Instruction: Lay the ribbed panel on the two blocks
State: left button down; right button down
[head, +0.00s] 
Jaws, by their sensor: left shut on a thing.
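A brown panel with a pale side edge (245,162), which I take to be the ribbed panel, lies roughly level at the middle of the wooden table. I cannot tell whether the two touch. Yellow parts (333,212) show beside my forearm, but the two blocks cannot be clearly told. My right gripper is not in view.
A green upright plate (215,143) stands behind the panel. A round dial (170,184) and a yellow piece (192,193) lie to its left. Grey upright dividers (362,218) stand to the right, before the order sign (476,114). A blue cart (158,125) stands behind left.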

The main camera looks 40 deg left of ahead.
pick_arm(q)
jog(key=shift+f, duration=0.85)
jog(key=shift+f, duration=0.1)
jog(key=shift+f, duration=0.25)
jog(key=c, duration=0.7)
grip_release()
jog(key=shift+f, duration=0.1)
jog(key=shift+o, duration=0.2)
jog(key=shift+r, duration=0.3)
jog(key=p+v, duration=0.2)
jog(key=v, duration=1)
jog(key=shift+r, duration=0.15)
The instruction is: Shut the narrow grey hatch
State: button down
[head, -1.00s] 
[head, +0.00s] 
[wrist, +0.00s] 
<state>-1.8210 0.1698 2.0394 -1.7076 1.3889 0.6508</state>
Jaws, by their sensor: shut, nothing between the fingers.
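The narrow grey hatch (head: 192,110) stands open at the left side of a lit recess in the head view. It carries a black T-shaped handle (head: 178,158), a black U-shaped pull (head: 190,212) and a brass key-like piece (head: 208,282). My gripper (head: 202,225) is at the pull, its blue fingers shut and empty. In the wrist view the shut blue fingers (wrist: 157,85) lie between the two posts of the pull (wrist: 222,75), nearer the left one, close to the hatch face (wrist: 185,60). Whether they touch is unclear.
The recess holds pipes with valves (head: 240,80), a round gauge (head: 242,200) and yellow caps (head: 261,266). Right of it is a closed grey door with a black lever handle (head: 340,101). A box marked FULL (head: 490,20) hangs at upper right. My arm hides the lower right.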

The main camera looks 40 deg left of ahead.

- **The problem**
Nothing should be changed: write out all of the data as is.

- **Task answer**
Instruction: Lay the ribbed panel on the two blocks
State: left button down; right button down
[head, +0.00s] 
Jaws, by their sensor: left shut on a thing.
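A brown panel with a pale side edge (245,162), which I take to be the ribbed panel, lies roughly level at the middle of the wooden table. I cannot tell whether the two touch. Yellow parts (333,212) show beside my forearm, but the two blocks cannot be clearly told. My right gripper is not in view.
A green upright plate (215,143) stands behind the panel. A round dial (170,184) and a yellow piece (192,193) lie to its left. Grey upright dividers (362,218) stand to the right, before the order sign (476,114). A blue cart (158,125) stands behind left.

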The main camera looks 40 deg left of ahead.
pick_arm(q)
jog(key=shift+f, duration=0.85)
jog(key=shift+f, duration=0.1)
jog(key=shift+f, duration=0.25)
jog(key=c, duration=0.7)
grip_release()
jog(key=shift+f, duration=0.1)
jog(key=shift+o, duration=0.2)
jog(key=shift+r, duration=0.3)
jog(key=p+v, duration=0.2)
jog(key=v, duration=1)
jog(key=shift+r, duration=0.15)
The instruction is: Shut the narrow grey hatch
State: button down
[head, -1.00s] 
[head, +0.00s] 
[wrist, +0.00s] 
<state>-1.8210 0.1698 2.0394 -1.7076 1.3889 0.6508</state>
Jaws, by their sensor: shut, nothing between the fingers.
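The narrow grey hatch (head: 192,110) stands open at the left side of a lit recess in the head view. It carries a black T-shaped handle (head: 178,158), a black U-shaped pull (head: 190,212) and a brass key-like piece (head: 208,282). My gripper (head: 202,225) is at the pull, its blue fingers shut and empty. In the wrist view the shut blue fingers (wrist: 157,85) lie between the two posts of the pull (wrist: 222,75), nearer the left one, close to the hatch face (wrist: 185,60). Whether they touch is unclear.
The recess holds pipes with valves (head: 240,80), a round gauge (head: 242,200) and yellow caps (head: 261,266). Right of it is a closed grey door with a black lever handle (head: 340,101). A box marked FULL (head: 490,20) hangs at upper right. My arm hides the lower right.

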The main camera looks 40 deg left of ahead.

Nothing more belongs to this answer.